Friday, July 24, 2009

Touch of Grey


Drove 45mins to the paint shop early this morning to meet Cliff because its shoot day. We put all the forms up on whatever could be found (yes those are tires under the deck tool). Then one final hit with some 80grit to make sure there wasn't any dirt left from the ride through the mountains. Washed everything really well with Acetone, and it was time.



My painting skills are not up to standard for something this important, so I just stayed in the corner playing mad scientist, mixing batch after batch of Duratech/MEKP/Acetone, while Cliff shot everything.




The foredeck, I know a strut is lighter/less windage, but I don't think it looks right.


Crew deck (not perfect fairness, but better than I thought.)

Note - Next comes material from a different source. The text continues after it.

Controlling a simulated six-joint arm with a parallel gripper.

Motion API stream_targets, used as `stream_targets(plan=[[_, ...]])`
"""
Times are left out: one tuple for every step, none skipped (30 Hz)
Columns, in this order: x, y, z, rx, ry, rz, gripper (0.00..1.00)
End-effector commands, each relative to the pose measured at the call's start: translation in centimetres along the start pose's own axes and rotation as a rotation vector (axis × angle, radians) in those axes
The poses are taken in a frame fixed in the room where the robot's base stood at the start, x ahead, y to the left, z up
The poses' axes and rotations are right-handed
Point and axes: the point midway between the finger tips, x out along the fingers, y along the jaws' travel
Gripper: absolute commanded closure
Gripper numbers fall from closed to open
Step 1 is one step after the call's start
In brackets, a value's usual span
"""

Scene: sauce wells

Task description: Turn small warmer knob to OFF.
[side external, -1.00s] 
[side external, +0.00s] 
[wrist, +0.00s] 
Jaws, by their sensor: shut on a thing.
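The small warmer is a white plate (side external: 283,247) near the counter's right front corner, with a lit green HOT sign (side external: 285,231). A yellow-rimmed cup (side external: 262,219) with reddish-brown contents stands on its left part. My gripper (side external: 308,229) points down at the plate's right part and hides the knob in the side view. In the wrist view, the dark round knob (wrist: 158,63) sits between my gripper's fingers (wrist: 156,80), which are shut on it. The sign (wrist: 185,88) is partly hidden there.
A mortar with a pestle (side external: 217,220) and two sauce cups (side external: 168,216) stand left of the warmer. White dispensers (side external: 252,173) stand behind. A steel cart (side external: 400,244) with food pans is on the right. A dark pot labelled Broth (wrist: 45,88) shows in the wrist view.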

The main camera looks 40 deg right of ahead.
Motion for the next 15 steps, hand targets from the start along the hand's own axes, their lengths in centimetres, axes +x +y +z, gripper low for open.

The Master admiring his work.......It's almost impossible to get a real feel for the hull shape when the tool is splotched with 5 different colors of fairing compound and wood, so its an awesome feeling to see everything primed. Took about 4 hours to shoot everything with 3 coats (25min between coats for gas-off). It took exactly 1 gallon of Duratech, I have to go to EBS and bug Eric to sell me a pint for Monday, because I don't have any left over to do the fill. All three pieces are curing and should be ready to move to my new shop for fill/sand/buff/polish, hope to get around to it within the next couple days.

2 comments:

bistros said...

Then one final hit with some 80grit to make sure there wasn't any dirt left from the ride through the mountains.

80? Don't think so! That would have set you back a couple weeks.

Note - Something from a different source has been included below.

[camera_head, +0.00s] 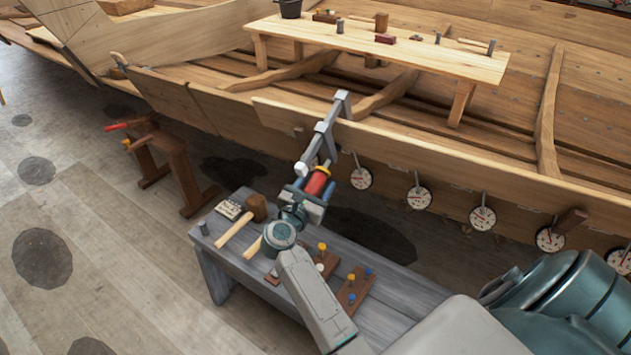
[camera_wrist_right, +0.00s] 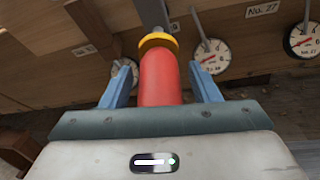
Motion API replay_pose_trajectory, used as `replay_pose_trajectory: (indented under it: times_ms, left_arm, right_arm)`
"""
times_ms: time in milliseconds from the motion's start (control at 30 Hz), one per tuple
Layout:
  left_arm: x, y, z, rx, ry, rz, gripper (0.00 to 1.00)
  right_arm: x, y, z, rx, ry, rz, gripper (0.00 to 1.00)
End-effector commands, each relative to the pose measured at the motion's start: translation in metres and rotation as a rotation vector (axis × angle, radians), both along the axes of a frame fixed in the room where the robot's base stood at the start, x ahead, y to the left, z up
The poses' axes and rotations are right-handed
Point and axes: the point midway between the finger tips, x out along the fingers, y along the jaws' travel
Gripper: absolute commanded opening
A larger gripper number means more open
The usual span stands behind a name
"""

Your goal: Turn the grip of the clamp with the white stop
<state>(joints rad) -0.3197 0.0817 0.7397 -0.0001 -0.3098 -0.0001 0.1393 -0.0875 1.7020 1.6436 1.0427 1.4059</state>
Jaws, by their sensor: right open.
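A grey clamp (camera_head: 322,128) hangs over the top edge of the hull plank, with a white stop (camera_head: 300,168) at the lower end of its bar. Its red grip (camera_head: 317,184) with a yellow collar points down toward me. The red grip (camera_wrist_right: 163,80) and yellow collar (camera_wrist_right: 158,42) also show in the right wrist view. My right gripper (camera_head: 307,192) is open, with its blue fingers (camera_wrist_right: 162,85) on either side of the grip; a gap shows on each side near the fingertips. The grip's near end is hidden by the gripper body. My left gripper is not in view.
Several round dials (camera_head: 419,197) hang along the hull below the plank. A grey bench (camera_head: 375,310) with mallets (camera_head: 235,228) and pegged wooden blocks (camera_head: 355,288) lies below my right arm. A trestle (camera_head: 170,155) stands left. A tool table (camera_head: 400,58) stands inside the hull.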

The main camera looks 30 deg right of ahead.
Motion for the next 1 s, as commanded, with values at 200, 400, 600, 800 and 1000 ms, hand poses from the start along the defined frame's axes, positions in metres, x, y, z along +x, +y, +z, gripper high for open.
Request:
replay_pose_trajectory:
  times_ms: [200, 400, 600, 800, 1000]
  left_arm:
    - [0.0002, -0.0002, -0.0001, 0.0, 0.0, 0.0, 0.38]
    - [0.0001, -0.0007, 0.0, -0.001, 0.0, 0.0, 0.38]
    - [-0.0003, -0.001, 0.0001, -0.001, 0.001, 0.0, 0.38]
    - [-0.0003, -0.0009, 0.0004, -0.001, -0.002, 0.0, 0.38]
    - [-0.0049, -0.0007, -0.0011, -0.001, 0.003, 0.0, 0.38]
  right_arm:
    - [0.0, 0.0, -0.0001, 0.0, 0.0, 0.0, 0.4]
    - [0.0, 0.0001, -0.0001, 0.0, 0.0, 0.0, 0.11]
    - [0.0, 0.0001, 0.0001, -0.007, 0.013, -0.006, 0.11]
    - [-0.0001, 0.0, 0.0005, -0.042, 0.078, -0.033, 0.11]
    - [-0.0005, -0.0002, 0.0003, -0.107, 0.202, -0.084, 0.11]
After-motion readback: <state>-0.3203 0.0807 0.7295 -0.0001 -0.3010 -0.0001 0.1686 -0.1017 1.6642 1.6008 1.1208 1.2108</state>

It's amazing what a coat of paint does - color doesn't matter. Major milestone passed - congrats.

--
Bill

Samuel Schneider said...

Thanks Bill

But I really did do a quick light pass with 80grit on a hand pad just before the acetone wash......I thought it would be a little much myself, but that's what they do at EBS as the final surface prep to get the duratech to stick really well, so I did. Shot the duratech and it filled everything, who knew?

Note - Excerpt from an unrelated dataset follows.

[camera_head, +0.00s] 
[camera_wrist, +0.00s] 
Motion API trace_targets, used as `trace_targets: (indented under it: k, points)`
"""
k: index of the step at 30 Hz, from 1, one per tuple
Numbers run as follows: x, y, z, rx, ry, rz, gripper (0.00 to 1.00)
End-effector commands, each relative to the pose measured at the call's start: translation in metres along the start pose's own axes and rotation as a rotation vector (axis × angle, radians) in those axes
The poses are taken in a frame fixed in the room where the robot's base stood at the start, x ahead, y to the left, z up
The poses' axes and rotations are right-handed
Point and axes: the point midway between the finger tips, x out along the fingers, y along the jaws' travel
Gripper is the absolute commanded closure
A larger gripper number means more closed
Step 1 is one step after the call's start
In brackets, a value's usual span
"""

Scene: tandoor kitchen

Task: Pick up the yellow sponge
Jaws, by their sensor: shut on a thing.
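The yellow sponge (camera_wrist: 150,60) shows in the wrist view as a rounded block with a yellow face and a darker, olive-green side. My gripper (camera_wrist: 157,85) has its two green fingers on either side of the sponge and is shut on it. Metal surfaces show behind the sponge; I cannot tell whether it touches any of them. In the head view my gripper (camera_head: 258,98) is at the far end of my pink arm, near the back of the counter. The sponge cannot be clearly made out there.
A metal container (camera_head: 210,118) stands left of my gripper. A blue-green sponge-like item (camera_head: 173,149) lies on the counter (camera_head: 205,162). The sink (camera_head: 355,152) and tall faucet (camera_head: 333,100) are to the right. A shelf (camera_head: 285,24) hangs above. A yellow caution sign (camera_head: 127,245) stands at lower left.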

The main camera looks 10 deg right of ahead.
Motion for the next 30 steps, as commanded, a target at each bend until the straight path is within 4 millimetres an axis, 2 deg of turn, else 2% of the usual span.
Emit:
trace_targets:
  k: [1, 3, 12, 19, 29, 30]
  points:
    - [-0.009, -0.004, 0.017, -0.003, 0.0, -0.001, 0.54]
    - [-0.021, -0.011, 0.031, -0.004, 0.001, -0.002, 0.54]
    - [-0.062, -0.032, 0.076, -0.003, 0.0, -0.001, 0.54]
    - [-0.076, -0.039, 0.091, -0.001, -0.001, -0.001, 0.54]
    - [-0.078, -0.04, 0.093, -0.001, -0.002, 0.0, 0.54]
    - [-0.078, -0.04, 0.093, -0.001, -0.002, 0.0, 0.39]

Its funny, I thought I would be sailing by now, instead I'm just starting to get to the meat of it. I still enjoy the time I spend in the shop very much, I wish I could just sleep in the garage for a couple months and knock it out, but real work and family time always take priority over boat building. The world economic climate has also played its roll, when I started I had a nice "Boat Fund" set aside, but that disappeared very quickly when the $H!T hit the fan, turned this into a "pay as you go" kind of thing. I have enough $$$$ still to build the hull, but not sure how I'm going to pay for the rig, foils, and sail. I Started this project as a journey to kind of find myself (pre-midlife crisis?), and I'm learning more in that area than probably any other, I'm not going to give up, but I have to come to grips with the fact that its going to take longer than I thought. The project is really pushing on me emotionally. Definitely a good thing. Back to "its the journey, not the destination" kind of thinking.